Race is on: Bid processes taking shape for 2026, 2030 and even 2038 World Cups
Thirty-two cities across USA, Canada and Mexico have been shortlisted to host matches at the 2026 Fifa World Cup if the joint bid of the three North American countries is successful.
The United Bid Committee launched the host city selection process in August, sending requests for information (RFIs) to 44 cities, with 41 subsequently submitting applications last month and the list has now been whittled down to 32 following a "comprehensive review of the communities and facilities."
There are 25 cities from USA, four from Canada and three from Mexico on the shortlist.
Sunil Gulati, chairman of the United Bid Committee, said: “As we move to the next stage of the bid process, we’re even more confident we have everything needed to deliver the largest, most compelling Fifa World Cup in history and help accelerate the growth of soccer across North America and around the world.
“Our biggest challenge will be finding ways to honour the enthusiasm of all the people across Canada, Mexico and the United States through the development of our united hosting concept.”
It is envisaged that 20 to 25 cities will be included in the final bid to be submitted to Fifa, by 16 March, 2018, and that if the bid is successful, at least 12 will ultimately serve as official host cities.
The North American bid faces competition from Morocco, with the host to be decided at the Fifa Congress in Moscow on 13 June 2018, on the eve of the opening match of next year’s tournament in Russia.
The 25 US cities on the list are Atlanta, Miami, Baltimore, Minneapolis, Boston, Nashville, Charlotte, New York/New Jersey, Cincinnati, Orlando, Chicago, Philadelphia, Dallas, Phoenix, Denver, Salt Lake City, Detroit, San Francisco, Houston, Seattle, Kansas City, Tampa, Las Vegas, Washington DC and Los Angeles.

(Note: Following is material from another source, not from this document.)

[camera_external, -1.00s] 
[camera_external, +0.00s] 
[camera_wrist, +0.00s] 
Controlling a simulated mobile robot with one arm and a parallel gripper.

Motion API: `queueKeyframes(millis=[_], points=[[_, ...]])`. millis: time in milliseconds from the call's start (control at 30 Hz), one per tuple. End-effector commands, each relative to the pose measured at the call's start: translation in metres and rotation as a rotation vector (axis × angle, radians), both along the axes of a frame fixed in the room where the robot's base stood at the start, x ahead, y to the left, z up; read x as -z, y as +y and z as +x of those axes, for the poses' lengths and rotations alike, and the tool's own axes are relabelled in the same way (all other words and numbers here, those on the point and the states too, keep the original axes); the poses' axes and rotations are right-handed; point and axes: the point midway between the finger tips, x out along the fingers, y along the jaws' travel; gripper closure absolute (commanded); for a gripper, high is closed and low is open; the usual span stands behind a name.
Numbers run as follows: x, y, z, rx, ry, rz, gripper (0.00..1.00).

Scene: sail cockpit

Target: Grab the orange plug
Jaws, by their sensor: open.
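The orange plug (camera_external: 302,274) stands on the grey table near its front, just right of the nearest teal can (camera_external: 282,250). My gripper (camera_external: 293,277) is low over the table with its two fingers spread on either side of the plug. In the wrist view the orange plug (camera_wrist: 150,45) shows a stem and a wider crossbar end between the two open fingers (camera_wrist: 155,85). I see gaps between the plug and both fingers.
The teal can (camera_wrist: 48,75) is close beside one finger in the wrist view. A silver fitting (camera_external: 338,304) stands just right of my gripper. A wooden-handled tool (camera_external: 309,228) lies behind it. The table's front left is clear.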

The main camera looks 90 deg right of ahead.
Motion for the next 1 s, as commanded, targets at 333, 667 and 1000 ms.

The candidates from Canada are Edmonton, Montreal, Toronto and Vancouver, while the Mexican contenders remain Guadalajara, Mexico City and Monterrey.
The cities to have missed the latest cut are Birmingham, Cleveland, Indianapolis, Jacksonville, New Orleans, Pittsburgh and San Antonio in USA and Regina and Ottawa in Canada.

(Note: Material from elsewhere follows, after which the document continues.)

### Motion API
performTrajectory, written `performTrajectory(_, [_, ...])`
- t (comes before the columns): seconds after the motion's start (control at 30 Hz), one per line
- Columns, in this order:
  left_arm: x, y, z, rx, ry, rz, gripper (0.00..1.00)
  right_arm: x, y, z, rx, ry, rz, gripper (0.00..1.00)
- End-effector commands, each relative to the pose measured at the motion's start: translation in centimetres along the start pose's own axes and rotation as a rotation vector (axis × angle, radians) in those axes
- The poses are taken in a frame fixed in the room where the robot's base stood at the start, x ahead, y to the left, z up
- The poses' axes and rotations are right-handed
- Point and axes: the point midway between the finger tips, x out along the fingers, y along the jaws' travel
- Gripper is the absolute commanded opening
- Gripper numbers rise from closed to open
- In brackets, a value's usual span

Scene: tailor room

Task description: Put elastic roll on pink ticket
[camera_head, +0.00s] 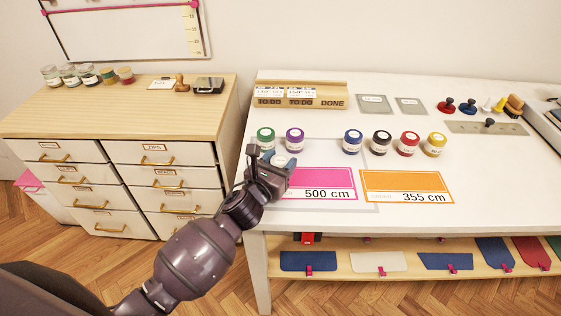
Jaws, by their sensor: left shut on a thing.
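The pink ticket (335,182), marked 500 cm, lies on the white table at its front left. My left gripper (277,168) is over the left end of this ticket and hides part of it. It is shut on an elastic roll (282,159), of which only a pale, bluish top edge shows between the fingers. Whether the roll touches the ticket cannot be told. My right gripper is not in view.
Green (265,138), purple (295,139), blue (352,141), black (381,141), red (408,143) and yellow (436,145) rolls stand behind the tickets. An orange ticket (385,181), marked 355 cm, lies to the right. A wooden TO DO/DONE rack (333,96) stands behind.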

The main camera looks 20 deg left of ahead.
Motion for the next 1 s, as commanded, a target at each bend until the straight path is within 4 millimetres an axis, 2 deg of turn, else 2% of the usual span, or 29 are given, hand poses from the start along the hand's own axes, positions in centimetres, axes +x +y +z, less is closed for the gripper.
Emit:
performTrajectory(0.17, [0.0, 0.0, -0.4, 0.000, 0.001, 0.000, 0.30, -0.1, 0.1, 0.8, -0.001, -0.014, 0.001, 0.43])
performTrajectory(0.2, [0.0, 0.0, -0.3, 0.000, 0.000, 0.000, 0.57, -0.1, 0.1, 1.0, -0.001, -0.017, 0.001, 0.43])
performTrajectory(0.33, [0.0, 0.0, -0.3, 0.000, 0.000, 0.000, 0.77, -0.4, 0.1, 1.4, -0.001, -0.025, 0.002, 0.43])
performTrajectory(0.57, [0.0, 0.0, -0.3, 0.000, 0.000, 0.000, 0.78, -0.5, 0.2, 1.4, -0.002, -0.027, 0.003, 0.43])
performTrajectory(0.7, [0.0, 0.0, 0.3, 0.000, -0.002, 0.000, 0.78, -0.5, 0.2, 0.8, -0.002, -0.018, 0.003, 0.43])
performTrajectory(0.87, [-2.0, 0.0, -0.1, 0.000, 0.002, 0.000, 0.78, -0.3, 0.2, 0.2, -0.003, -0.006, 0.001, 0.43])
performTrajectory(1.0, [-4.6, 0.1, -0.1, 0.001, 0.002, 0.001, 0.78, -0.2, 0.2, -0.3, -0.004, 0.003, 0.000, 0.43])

Meanwhile, a three-way bid for the World Cup in 2030 is taking shape, after the presidents of Argentina, Uruguay and Paraguay met in Buenos Aires to officially announce their plans, even though the bidding process does not open for some years.
The 2030 World Cup will mark 100 years since the inaugural tournament in Uruguay, which the hosts won, beating Argentina in the final.

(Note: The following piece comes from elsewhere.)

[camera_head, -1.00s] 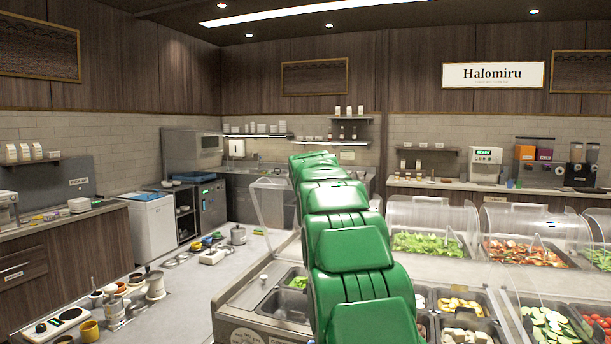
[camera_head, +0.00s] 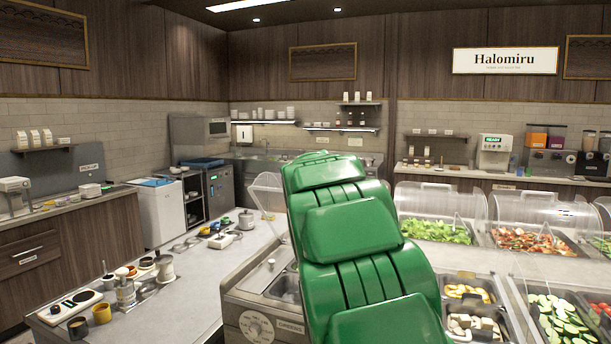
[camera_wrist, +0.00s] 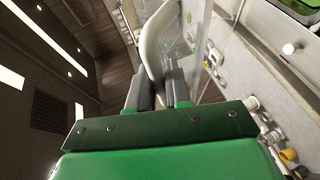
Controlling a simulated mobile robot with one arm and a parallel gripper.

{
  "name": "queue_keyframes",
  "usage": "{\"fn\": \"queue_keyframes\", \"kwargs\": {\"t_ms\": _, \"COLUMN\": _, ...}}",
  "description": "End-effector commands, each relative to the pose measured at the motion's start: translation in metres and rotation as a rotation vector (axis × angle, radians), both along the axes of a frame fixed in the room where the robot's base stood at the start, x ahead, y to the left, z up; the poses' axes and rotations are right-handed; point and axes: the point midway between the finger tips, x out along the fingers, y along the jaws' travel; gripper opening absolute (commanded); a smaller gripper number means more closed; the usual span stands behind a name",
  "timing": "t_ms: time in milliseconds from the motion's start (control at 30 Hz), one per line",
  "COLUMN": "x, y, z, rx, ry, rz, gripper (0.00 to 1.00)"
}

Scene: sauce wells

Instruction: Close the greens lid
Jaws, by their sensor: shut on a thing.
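The clear greens lid (camera_head: 268,193) stands raised and tilted at the back left of the salad counter, partly hidden by my green arm. It also shows as a clear panel in the wrist view (camera_wrist: 216,52). Below it is an open metal well (camera_head: 284,288) behind a front label reading GREENS (camera_head: 291,326). The arm covers part of this well. In the wrist view my gripper (camera_wrist: 160,85) is shut on a pale curved handle (camera_wrist: 153,48) beside the clear panel. The gripper itself is hidden behind my arm in the head view.
A side counter with yellow cups (camera_head: 101,314) and pots (camera_head: 165,268) lies to the left.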

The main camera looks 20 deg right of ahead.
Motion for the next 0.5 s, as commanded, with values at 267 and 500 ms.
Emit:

Mauricio Macri, president of Argentina, said in a joint news conference: "If you give us the opportunity, we will be great hosts. This region deserves to host a World Cup; it’s a passion shared by Uruguayans, Paraguayans and Argentines."
South America last staged the World Cup in Brazil in 2014 and a bid for the 2030 tournament could face competition from China and England/the UK.
Even further down the line, Ghana has outlined ambitious plans to bid to stage the World Cup in 2038. The bid would form part of the country's 40-year national development plan, which involves a number of major stadia and transport construction projects.
The 2010 World Cup in South Africa was the first to be staged on the African continent.
Indonesia and Thailand have already received government backing for a joint bid to host the 2034 World Cup, where they are likely to face competition from both China and England/the UK if they lose out to the South American bid.